**Task directions:**
Begin with the line containing "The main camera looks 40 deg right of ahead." and end with the line containing "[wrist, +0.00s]"; set down that block verbatim and nothing else.

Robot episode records
◆ ◆ ◆ ◆

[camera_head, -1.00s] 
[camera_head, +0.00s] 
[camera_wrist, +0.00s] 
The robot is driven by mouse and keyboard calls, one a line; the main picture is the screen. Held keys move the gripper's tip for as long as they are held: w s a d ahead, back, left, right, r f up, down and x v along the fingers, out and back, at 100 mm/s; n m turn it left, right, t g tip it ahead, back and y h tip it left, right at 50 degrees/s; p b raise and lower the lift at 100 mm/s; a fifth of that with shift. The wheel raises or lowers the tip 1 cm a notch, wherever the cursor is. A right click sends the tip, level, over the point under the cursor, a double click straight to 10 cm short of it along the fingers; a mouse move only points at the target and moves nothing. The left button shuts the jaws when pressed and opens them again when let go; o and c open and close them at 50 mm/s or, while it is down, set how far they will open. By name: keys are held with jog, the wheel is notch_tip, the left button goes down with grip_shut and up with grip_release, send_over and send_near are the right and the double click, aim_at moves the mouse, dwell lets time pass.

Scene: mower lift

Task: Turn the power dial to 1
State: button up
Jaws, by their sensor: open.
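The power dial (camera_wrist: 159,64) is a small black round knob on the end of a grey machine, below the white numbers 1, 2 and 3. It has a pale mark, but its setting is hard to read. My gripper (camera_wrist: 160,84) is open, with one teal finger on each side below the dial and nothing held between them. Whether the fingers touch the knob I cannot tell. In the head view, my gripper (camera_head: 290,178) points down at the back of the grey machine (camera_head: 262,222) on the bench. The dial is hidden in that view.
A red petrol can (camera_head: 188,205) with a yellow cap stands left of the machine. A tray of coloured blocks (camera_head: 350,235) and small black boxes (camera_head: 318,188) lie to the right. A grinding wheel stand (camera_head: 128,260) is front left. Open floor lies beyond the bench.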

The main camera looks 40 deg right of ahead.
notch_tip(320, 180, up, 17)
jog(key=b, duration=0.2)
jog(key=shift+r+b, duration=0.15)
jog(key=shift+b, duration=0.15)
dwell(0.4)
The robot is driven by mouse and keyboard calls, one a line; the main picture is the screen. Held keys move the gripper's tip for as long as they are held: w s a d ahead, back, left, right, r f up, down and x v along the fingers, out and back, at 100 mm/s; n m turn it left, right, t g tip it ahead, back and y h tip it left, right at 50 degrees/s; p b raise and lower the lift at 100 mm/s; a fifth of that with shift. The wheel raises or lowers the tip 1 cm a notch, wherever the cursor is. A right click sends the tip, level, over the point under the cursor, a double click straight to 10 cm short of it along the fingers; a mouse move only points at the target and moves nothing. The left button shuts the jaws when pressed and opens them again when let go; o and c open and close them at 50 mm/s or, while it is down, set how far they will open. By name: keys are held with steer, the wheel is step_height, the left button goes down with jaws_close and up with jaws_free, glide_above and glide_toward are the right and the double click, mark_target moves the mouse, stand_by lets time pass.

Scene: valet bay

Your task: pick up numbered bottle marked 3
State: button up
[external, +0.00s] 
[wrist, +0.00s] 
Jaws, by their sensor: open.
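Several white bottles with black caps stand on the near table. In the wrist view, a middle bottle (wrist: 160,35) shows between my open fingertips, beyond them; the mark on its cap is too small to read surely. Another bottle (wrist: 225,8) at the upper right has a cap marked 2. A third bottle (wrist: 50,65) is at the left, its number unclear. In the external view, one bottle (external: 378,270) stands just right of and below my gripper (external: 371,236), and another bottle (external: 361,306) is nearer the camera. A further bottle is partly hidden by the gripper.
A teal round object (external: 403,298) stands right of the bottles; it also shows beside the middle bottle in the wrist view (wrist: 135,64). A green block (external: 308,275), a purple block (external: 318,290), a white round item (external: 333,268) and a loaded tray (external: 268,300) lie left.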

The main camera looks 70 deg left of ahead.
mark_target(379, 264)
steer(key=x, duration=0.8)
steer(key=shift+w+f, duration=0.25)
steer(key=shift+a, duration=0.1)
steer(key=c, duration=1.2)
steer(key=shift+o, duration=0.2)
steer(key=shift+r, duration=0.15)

◆ ◆ ◆ ◆

**Exercise response:**
The main camera looks 40 deg right of ahead.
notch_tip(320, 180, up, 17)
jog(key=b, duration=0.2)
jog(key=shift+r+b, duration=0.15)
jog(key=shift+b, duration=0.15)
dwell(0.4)
The robot is driven by mouse and keyboard calls, one a line; the main picture is the screen. Held keys move the gripper's tip for as long as they are held: w s a d ahead, back, left, right, r f up, down and x v along the fingers, out and back, at 100 mm/s; n m turn it left, right, t g tip it ahead, back and y h tip it left, right at 50 degrees/s; p b raise and lower the lift at 100 mm/s; a fifth of that with shift. The wheel raises or lowers the tip 1 cm a notch, wherever the cursor is. A right click sends the tip, level, over the point under the cursor, a double click straight to 10 cm short of it along the fingers; a mouse move only points at the target and moves nothing. The left button shuts the jaws when pressed and opens them again when let go; o and c open and close them at 50 mm/s or, while it is down, set how far they will open. By name: keys are held with steer, the wheel is step_height, the left button goes down with jaws_close and up with jaws_free, glide_above and glide_toward are the right and the double click, mark_target moves the mouse, stand_by lets time pass.

Scene: valet bay

Your task: pick up numbered bottle marked 3
State: button up
[external, +0.00s] 
[wrist, +0.00s] 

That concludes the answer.